Ardour 5.12.2 don't load Biotek.so

Hello,

I 'm on Manjaro Linux (based on Arch linux), itried to install the VST pluggin “Biotek.so” from tracktion.com. but in ardour (5.12.2) it don’t appear in the plugins list ?
I have copy this plugin in :
“/usr/lib/vst”
“/usr/local/lib/vst”
“/usr/lib/lxvst/”

i added these path to VST ardour preferences, but it doesn’t work.
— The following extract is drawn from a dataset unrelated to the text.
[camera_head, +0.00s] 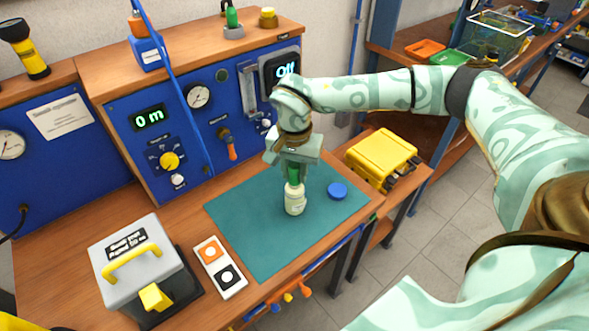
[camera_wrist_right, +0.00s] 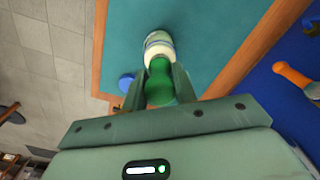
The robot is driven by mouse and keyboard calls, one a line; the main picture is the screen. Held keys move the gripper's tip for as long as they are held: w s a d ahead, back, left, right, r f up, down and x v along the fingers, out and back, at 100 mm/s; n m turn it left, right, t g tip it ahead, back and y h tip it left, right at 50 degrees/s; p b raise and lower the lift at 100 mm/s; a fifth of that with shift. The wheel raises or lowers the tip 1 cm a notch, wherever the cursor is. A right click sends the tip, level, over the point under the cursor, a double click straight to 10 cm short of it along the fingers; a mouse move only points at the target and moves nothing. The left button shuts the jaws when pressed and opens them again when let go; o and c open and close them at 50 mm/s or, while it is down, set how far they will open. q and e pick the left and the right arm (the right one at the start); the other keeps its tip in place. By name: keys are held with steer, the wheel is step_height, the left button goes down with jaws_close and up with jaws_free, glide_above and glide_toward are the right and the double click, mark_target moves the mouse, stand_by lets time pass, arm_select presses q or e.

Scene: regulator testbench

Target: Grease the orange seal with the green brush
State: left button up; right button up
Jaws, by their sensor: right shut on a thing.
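The green brush (camera_head: 293,175) is upright in my right gripper (camera_head: 294,163), which is shut on its handle. Its lower end meets the mouth of a small whitish jar (camera_head: 295,202) on the teal mat; I cannot tell how deep the bristles sit, as they are hidden. In the right wrist view the green handle (camera_wrist_right: 160,82) is between the fingers, with the jar (camera_wrist_right: 158,43) just beyond. The orange seal (camera_head: 211,252) is on a white tray (camera_head: 219,265) left of the mat, next to a black one (camera_head: 228,276). My left gripper is not in view.
A blue round cap (camera_head: 337,190) lies on the teal mat (camera_head: 260,245), right of the jar. A grey box with a yellow handle (camera_head: 135,263) stands left of the tray. A yellow case (camera_head: 381,157) is at the right. The blue gauge panel (camera_head: 165,125) rises behind.

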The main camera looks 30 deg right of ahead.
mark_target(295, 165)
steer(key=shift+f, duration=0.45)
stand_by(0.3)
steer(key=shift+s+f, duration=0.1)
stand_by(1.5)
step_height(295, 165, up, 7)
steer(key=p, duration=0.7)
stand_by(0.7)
Do you know how i must proceed please ?
Thanks a lot.

Hmm it looks like they list ‘Tested on Ubuntu 12.04’, this worries me a bit as it may mean you are running into a GCC compatibility issue I suspect, but am not sure.

          Seablade

I would expect VSTs to at least be discoverable irrespective of any GCC / libstdc issues. The most common reason for failure is something like trying to load a 64Bit plug-in into a 32Bit host (or vice-versa, depending upon whether a (64Bit) host can support loading 32Bit plugins). Also make sure you clear blacklists and re-scan - I’ve been caught by some variation of this a few times in Ardour when a plug-in works fine in other hosts. Also, if you do something like:

file /path/to/plug-in.so

at the terminal, it should provide some information about which CPU architecture it was built for etc.

Thanks for yours answers.

I have installed “waveform” (ex tracktion) and the biotek 's plugin work well on this application. I think ardour have perhaps some problème with some commercial pulgins.
If you have some other idea, i’ll take it :slight_smile:

All DAWs have problems with some plugins …

I have installed "waveform" (ex tracktion) and the biotek 's plugin work well on this application. I think ardour have perhaps some problème with some commercial pulgins.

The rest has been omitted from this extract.